=== Required task ===
Answer with nothing but the number of lines that include the word "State".

Records of robot episodes
Start

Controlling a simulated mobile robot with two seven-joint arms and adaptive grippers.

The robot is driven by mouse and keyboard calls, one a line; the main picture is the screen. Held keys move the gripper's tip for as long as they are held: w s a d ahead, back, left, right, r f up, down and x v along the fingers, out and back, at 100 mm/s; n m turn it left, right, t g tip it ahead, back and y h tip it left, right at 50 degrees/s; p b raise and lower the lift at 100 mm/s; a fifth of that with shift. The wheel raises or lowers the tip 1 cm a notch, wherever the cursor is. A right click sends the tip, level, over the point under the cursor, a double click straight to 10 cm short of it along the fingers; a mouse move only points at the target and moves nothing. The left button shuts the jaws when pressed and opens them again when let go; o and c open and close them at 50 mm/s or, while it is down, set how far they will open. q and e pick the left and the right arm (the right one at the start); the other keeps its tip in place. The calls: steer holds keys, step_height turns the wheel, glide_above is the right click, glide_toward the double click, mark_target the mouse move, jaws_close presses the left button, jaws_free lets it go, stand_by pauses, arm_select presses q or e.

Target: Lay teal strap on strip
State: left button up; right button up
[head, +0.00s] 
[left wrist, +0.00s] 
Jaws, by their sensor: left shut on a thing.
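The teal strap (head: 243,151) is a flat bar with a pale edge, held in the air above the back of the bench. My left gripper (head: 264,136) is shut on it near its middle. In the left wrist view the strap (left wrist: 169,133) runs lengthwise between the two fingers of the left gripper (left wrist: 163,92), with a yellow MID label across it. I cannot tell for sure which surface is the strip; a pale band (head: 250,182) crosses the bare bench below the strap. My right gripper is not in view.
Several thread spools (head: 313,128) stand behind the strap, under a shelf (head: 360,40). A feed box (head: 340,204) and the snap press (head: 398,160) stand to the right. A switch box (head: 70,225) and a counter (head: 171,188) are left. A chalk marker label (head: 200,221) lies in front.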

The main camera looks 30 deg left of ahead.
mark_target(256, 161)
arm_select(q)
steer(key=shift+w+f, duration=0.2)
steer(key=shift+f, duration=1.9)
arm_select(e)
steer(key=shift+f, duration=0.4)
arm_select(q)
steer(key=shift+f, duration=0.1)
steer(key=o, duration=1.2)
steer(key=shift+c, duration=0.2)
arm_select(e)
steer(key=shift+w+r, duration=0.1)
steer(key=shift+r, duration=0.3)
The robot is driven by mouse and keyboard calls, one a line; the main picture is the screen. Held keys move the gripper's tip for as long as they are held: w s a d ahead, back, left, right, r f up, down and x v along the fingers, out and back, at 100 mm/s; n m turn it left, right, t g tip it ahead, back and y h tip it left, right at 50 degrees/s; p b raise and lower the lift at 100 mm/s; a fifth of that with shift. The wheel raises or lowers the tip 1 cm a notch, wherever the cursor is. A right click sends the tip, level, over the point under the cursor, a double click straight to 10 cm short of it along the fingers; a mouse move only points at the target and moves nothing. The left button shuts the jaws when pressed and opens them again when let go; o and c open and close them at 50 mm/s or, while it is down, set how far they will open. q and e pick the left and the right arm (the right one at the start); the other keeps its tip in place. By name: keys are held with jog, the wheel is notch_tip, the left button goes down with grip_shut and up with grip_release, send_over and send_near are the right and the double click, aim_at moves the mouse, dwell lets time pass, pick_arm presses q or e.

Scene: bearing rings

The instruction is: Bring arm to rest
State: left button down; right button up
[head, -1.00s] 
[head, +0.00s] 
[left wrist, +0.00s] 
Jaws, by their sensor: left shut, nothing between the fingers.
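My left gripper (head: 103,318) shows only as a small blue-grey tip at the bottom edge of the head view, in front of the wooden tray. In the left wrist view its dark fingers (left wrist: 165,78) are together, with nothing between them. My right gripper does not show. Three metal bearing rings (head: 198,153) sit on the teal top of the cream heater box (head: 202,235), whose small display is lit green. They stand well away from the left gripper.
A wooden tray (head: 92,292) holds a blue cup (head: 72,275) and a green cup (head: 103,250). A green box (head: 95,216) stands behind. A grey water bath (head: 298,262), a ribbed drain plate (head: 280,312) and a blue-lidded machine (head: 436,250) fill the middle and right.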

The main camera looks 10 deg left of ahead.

End

=== Exercise answer ===
2